A questo proposito vorrei sottolineare che la
questione palestinese a mio avviso non è soltanto legata a dinamiche economiche
o a questioni territoriali, ma è anche condizionata da motivazioni etiche,
morali, umane, come avviene in altri teatri conflittuali.

Abbiamo bisogno di “umanesimo”, di quello
slancio etico e morale che ci spinge ad accorrere nel momento in cui altre
persone hanno bisogno quando si trovano in difficoltà».

Proprio per diffondere i principi
dell’agroecologia e della sobrietà felice, nel 2007 Pierre Rabhi ha fondato il movimento Colibris, per aiutare le persone – attraverso dibattiti, libri, documentari,
incontri – a costruire nuovi modelli sociali fondati sull’autonomia, l’ecologia
e l’umanesimo.

Gandhi disse: «Sono le azioni che contano. I
nostri pensieri, per quanto buoni possano essere, sono perle false fintanto che
non vengono trasformati in azioni. Sii il cambiamento che vuoi vedere avvenire
nel mondo». Pierre Rabhi ha voluto essere il cambiamento che vorrebbe vedere
nella società nel suo complesso. Lui, la sua famiglia e tutta la rete del
movimento Colibris stanno mettendo in atto una «rivoluzione silenziosa», sul
piano della partecipazione democratica, dell’educazione, dell’agricoltura e
dell’economia.
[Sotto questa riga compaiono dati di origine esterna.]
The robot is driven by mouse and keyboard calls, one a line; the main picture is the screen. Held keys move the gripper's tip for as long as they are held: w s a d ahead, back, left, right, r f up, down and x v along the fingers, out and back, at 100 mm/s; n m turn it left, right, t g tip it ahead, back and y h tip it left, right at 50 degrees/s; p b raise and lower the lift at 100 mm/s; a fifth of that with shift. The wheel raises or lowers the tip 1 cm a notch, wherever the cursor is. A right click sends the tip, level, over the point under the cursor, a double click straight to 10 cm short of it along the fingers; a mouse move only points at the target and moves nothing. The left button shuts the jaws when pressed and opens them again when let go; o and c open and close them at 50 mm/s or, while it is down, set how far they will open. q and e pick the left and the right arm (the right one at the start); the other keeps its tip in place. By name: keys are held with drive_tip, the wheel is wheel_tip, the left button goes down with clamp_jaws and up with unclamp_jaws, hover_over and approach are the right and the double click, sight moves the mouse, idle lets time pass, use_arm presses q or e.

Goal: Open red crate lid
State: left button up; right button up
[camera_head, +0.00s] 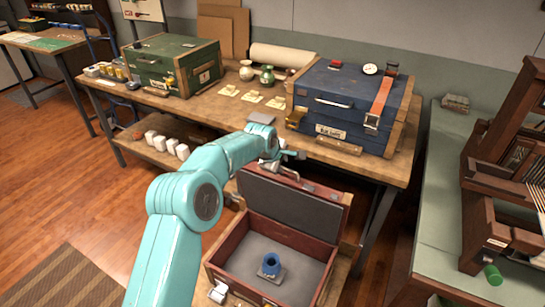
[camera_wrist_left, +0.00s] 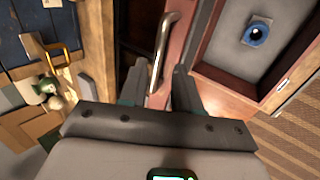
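The red crate (camera_head: 225,282) stands low in front of the workbench. Its lid (camera_head: 295,203) is raised at the back, with a grey lining facing the crate's inside. A blue ring-shaped piece (camera_head: 271,262) on a small grey base sits on the crate's grey floor; it also shows in the left wrist view (camera_wrist_left: 257,33). My left gripper (camera_head: 283,158) is at the top of the raised lid. In the left wrist view the gripper (camera_wrist_left: 158,88) has its fingers apart, with the lid's metal handle (camera_wrist_left: 167,50) between them. I cannot tell whether a finger touches it. My right gripper is out of view.
The wooden workbench (camera_head: 225,108) behind the lid holds a blue crate (camera_head: 345,85) and a green crate (camera_head: 172,62). Small vases and paper tags lie between them. A green table (camera_head: 440,200) with a wooden loom stands on the right. Wooden floor is free at left.

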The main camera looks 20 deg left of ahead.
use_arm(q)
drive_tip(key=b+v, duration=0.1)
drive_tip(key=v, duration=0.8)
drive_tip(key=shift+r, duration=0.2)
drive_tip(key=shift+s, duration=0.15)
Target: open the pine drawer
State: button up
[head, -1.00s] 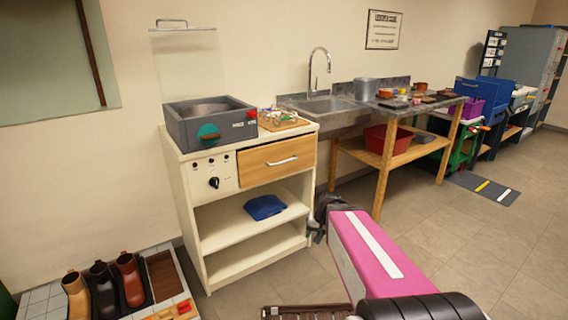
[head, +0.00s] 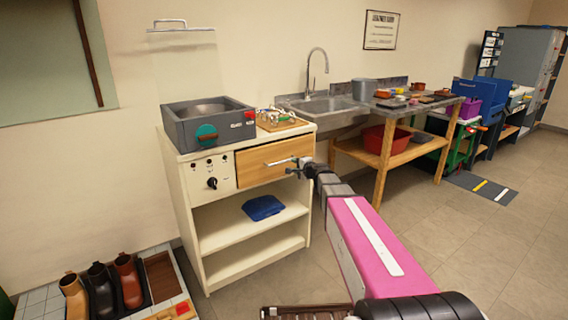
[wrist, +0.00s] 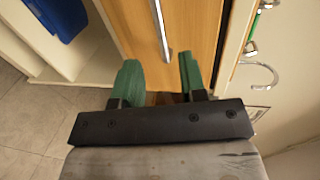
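The pine drawer (head: 262,163) is in the upper right of the cream cabinet, and its front looks flush with the cabinet. Its metal bar handle (head: 280,162) is partly hidden by my gripper (head: 294,166) in the head view. In the wrist view the drawer front (wrist: 192,28) fills the upper middle, with the handle (wrist: 162,28) running down it. My gripper (wrist: 158,62) has two green fingers spread apart. The handle's near end lies in the gap between the fingertips; I cannot tell whether they touch it.
A grey unit with a basin (head: 208,125) stands on the cabinet (head: 200,240). A blue folded cloth (head: 263,207) lies on the shelf below the drawer. Boots (head: 100,285) stand at the lower left. A sink table (head: 385,120) is to the right.

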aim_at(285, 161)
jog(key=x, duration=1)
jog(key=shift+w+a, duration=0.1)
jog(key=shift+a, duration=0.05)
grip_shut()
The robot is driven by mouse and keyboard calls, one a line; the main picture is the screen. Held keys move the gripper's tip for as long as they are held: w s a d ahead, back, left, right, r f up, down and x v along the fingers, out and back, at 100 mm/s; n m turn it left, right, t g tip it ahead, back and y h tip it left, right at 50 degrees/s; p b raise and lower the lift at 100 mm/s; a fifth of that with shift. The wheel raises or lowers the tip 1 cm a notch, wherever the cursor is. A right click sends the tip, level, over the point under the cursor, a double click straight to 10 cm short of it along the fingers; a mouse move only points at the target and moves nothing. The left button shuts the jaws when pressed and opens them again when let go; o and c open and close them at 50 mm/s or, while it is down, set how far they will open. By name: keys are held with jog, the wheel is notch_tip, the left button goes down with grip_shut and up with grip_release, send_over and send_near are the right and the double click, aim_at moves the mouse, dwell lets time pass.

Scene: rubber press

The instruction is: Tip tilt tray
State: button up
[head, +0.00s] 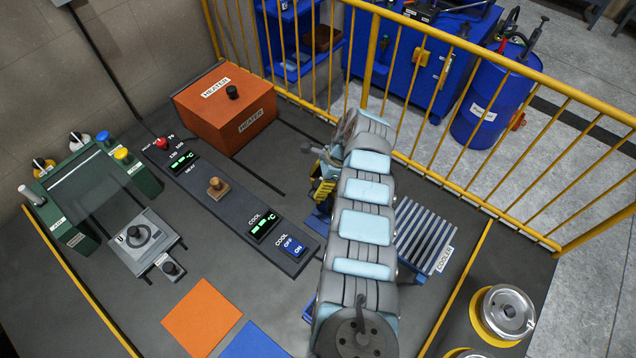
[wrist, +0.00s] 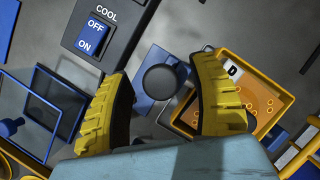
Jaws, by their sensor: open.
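The likely tilt tray is an orange-yellow tray (wrist: 287,72) at the right of the wrist view. It holds small orange pieces and bears a white label with a dark letter. A dark round knob (wrist: 160,84) on a blue mount (wrist: 158,59) shows left of the tray; I cannot tell how they join. My gripper (wrist: 162,72) is open, with one yellow finger on each side of the knob. I cannot tell whether either finger touches it. In the head view my gripper (head: 322,186) is partly hidden by my arm, which also hides the tray.
A control panel (head: 265,228) with a COOL switch stands close left. The slatted cooler (head: 428,235) lies right of my arm. An orange heater (head: 225,108) stands at the back, before a yellow railing (head: 450,176). Orange (head: 201,317) and blue (head: 254,342) mats lie in front.

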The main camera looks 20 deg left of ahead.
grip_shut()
Un esempio è il progetto chiamato Les Amanins, sito ecologico, nonché pedagogico, realizzato a La Roche-sur-Grâne,
nella Drôme francese. Qui, oltre ad applicare l’agroecologia e a difendere la
biodiversità, c’è una scuola molto speciale. I bambini, circa una trentina dai
5 ai 10 anni, imparano attraverso la cooperazione, la ricerca e la
sperimentazione diretta, costruendo con le loro stesse mani i giochi e altri
oggetti didattici, in un clima di collaborazione. Elemento importante nella
pedagogia di questa scuola è l’educazione alla pace, attraverso l’ascolto
attivo e la pratica della mediazione.

Tutto questo avviene a stretto contatto con la
natura. Perché questa Terra – come ricorda Pierre Rabhi – è l’unica nostra oasi
che conosciamo in cui possiamo vivere.